«Al llegar el mediodía, toda la región quedó en tinieblas hasta media tarde. Y, a la media tarde, Jesús clamó con voz potente: «Eloí, Eloí, lamá sabaktaní». (Que significa: «Dios mío, Dios mío, ¿por qué me has abandonado?») Algunos de los presentes, al oírlo, decían: «Mira, está llamando a Elías”. Y uno echó a correr y, empapando una esponja en vinagre, la sujetó a una caña, y le daba de beber, diciendo: «Dejad, a ver si viene Elías a bajarlo». Y Jesús, dando un fuerte grito, expiró. El velo del templo se rasgó en dos, de arriba abajo. El centurión, que estaba enfrente, al ver cómo había expirado, dijo: «Realmente este hombre era Hijo de Dios». Pasado el sábado, María Magdalena, María la de Santiago, y Salomé compraron aromas para ir a embalsamar a Jesús.
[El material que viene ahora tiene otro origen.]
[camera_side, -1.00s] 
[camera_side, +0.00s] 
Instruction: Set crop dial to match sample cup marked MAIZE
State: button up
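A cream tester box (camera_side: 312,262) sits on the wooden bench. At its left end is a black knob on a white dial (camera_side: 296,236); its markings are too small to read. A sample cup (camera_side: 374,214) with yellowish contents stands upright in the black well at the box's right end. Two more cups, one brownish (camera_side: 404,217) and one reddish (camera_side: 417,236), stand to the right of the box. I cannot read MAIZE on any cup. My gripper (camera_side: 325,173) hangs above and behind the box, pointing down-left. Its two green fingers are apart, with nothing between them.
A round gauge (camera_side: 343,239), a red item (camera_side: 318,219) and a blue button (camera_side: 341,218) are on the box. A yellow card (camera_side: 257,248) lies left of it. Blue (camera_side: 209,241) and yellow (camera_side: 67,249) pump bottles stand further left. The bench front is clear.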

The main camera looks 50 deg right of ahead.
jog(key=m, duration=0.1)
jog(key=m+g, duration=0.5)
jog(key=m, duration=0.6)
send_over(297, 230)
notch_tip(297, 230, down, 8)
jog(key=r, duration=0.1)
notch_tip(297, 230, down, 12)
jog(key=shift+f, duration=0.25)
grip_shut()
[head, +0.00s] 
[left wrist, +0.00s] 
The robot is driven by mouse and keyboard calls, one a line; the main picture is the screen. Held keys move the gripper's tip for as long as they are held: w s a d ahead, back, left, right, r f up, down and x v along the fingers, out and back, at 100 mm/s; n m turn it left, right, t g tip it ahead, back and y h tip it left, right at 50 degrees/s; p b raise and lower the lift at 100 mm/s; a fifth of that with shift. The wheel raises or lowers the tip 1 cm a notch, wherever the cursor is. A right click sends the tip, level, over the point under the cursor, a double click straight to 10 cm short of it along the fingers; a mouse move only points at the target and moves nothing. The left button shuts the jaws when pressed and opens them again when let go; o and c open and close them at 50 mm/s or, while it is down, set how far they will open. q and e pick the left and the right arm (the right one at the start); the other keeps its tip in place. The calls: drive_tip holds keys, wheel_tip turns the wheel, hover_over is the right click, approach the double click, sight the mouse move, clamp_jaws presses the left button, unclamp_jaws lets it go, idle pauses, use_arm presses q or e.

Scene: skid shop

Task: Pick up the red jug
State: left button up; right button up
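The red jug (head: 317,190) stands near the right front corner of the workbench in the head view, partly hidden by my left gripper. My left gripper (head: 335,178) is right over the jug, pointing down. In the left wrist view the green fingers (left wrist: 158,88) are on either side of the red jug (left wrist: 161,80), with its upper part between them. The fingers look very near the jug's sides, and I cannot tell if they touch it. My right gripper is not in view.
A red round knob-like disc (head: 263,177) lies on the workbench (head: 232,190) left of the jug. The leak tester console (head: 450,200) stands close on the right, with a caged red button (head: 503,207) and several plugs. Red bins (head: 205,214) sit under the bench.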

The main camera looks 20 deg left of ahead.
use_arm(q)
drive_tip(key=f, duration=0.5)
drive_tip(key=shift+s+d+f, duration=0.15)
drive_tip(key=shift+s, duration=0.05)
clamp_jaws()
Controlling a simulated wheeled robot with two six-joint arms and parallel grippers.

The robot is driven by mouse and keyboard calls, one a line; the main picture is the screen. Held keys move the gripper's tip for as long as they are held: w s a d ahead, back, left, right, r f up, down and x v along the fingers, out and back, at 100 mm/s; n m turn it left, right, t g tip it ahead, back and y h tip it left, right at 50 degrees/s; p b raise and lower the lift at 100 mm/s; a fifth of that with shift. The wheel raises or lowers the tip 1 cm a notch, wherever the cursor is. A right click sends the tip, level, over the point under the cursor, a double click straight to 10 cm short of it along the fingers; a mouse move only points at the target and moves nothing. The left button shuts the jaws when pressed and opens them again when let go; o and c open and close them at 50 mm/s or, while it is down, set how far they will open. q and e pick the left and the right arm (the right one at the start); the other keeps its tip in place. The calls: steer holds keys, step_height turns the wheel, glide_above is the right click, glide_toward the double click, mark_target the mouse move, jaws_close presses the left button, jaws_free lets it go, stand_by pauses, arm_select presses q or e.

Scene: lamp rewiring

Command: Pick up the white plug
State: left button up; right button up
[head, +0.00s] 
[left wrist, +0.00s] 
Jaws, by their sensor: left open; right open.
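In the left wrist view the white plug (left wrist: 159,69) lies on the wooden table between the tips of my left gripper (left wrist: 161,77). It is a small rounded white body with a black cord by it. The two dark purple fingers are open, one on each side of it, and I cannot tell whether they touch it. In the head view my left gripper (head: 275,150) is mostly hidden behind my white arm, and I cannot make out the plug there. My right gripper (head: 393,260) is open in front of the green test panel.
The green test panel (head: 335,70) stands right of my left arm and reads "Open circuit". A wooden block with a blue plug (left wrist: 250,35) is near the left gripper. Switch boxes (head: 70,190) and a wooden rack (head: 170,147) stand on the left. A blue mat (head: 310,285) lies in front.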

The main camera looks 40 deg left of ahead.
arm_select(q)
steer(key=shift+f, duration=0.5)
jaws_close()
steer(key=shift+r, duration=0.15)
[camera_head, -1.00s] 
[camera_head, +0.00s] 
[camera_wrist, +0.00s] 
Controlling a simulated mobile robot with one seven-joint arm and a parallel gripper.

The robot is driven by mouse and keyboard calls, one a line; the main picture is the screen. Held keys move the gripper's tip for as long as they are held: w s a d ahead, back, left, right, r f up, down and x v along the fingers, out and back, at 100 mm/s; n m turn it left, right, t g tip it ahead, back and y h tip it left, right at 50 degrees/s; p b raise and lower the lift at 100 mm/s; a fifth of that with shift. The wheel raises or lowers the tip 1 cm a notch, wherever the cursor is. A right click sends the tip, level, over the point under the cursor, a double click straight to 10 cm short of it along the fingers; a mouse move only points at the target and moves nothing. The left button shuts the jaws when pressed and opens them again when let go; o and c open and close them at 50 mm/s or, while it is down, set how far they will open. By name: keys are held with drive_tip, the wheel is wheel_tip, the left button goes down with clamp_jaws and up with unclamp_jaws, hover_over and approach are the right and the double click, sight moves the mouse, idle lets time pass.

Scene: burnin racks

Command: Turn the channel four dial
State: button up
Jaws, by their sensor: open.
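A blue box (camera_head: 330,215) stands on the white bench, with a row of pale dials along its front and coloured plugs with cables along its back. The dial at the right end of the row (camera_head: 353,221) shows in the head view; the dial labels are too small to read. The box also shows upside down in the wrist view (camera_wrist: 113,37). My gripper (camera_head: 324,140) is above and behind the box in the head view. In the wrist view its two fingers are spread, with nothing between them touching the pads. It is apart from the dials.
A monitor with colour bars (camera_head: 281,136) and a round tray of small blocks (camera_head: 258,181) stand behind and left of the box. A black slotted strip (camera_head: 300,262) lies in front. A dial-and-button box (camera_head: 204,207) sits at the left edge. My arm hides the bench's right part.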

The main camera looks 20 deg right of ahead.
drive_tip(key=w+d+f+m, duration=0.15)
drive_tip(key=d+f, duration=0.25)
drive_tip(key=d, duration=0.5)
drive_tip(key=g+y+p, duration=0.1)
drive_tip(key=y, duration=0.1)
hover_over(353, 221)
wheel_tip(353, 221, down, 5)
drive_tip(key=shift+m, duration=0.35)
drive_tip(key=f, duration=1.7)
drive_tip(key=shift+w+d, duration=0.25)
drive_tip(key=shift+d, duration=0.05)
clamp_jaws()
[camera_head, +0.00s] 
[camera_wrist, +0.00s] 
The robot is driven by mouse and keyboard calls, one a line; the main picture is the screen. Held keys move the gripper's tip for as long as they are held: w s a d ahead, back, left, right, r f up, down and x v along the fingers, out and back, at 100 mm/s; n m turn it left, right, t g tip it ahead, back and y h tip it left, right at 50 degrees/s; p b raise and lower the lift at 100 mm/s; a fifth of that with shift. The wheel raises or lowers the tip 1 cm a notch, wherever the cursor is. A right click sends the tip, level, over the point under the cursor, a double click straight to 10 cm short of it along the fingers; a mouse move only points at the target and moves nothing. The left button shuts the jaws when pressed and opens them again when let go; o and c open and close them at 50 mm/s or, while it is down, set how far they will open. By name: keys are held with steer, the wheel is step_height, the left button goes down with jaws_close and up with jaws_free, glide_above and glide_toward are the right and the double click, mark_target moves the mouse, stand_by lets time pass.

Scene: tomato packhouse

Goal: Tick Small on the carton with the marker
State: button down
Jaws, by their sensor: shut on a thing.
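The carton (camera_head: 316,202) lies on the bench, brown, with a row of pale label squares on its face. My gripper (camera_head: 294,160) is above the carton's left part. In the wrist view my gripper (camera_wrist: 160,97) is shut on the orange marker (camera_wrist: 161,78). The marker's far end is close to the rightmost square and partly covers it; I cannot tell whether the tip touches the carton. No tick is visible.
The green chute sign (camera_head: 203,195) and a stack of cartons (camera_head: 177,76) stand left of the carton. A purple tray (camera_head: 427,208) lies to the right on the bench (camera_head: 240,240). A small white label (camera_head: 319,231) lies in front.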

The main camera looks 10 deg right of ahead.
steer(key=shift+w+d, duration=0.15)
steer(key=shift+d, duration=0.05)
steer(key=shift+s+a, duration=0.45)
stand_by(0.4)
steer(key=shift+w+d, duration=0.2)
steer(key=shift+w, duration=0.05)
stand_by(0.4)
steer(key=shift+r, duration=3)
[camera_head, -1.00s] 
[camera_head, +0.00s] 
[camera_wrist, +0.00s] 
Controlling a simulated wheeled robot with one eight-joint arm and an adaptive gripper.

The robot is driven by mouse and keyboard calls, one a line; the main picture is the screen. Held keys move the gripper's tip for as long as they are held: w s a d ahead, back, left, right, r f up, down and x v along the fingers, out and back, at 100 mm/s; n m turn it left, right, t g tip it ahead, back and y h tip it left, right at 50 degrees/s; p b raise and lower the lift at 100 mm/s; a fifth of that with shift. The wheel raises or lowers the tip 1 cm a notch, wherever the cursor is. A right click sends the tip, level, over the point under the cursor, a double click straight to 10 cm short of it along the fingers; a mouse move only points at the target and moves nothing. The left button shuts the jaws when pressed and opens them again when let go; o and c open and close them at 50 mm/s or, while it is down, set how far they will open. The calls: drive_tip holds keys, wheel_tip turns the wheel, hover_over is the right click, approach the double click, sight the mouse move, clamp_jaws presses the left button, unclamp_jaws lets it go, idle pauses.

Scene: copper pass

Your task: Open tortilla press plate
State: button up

Y muy temprano, el primer día de la semana, al salir el sol, fueron al sepulcro. Y se decían unas a otras: «¿Quién nos correrá la piedra de la entrada del sepulcro?». Al mirar, vieron que la piedra estaba corrida, y eso que era muy grande. Entraron en el sepulcro y vieron a un joven sentado a la derecha, vestido de blanco. Y se asustaron. Él les dijo: «No os asustéis. ¿Buscáis a Jesús el Nazareno, el crucificado? No está aquí. Ha resucitado. Mirad el sitio donde lo pusieron»». (Mc 15,33-39;16,1-6).
Celebramos hoy la festividad de todos los Fieles Difuntos, y en este día la Iglesia propone una lectura que conforta y devuelve la esperanza a todos los que hemos perdido a alguien cercano. El pasaje habla de la muerte de Cristo, pero también de su resurrección. La muerte y la Vida. Y la lectura comienza con algo muy plástico: “Se oscureció toda la tierra”, “toda la región quedó en tinieblas hasta media tarde”. Algo va a ocurrir. Algo que supera el entendimiento humano. Alguien va a entrar en la muerte, cargando con el pecado de la humanidad entera. Se conmueven los cimientos del orbe. La naturaleza entera gime con dolores de parto y se pone a los pies del Hijo de Dios.
Jesús clama haciendo suyo el primer versículo del salmo 22, de David: “¿Dios mío, Dios mío, por qué me has abandonado?”. Silencio. El silencio de Dios. Jesús bebe hasta el último sorbo el dolor y el sufrimiento del hombre. El abandono de Dios. “A pesar de mis gritos no acudes a salvarme, Dios mío, de día te llamo y tú no me respondes, de noche, y tú no me haces caso, pero tú eres el Santo, te sientas en tu trono, oh gloria de Israel” (Sal 22).
Y Jesús pasa cumpliendo las Escrituras. Los profetas hablan de este Justo, entregado por muchos: “Todos los que me ven hacen burla de mí, retuercen la boca, menean la cabeza“, “se repartieron mis vestidos, echaron a suerte mi túnica”, “cuando tenía sed me dieron a beber vinagre”, y en otra parte: “mi garganta está seca lo mismo que cascajo, mi lengua se me pega al paladar; me has hundido en el polvo de la muerte”.
Cristo asume la maldad del hombre en su carne y clava nuestros odios, venganzas, lujurias, vicios en el madero. “Todo está cumplido”, el cielo está abierto. En ese momento en que entrega su Espíritu, se rasga el velo del templo, y dice San Pablo que “tenemos la esperanza de entrar en el Santuario en virtud de la sangre de Jesús, siguiendo el camino nuevo y viviente que él ha inaugurado a través de la cortina, es decir, de su propia carne” (Hb10,19s).
¡El cielo está abierto! Y en alguna medida podemos degustarlo ya en la tierra. Dicen las mujeres, el domingo de mañana, cuando van a embalsamar el cuerpo de Jesús: “¿Quién nos correrá la piedra?”. La piedra era grande, enorme, hacían falta varios hombres para moverla… Pero la piedra ya estaba removida, ya está removida para nosotros. Todo aquello que nos aplasta, con lo que no podemos, aquello que nos hace entrar en la muerte más profunda, eso el Señor ya lo ha removido. Ha salido victorioso. Solo hay que dejarse llevar. Dejarse amar por Él. Reconocer nuestra pobreza y ponerla a los pies de su cruz.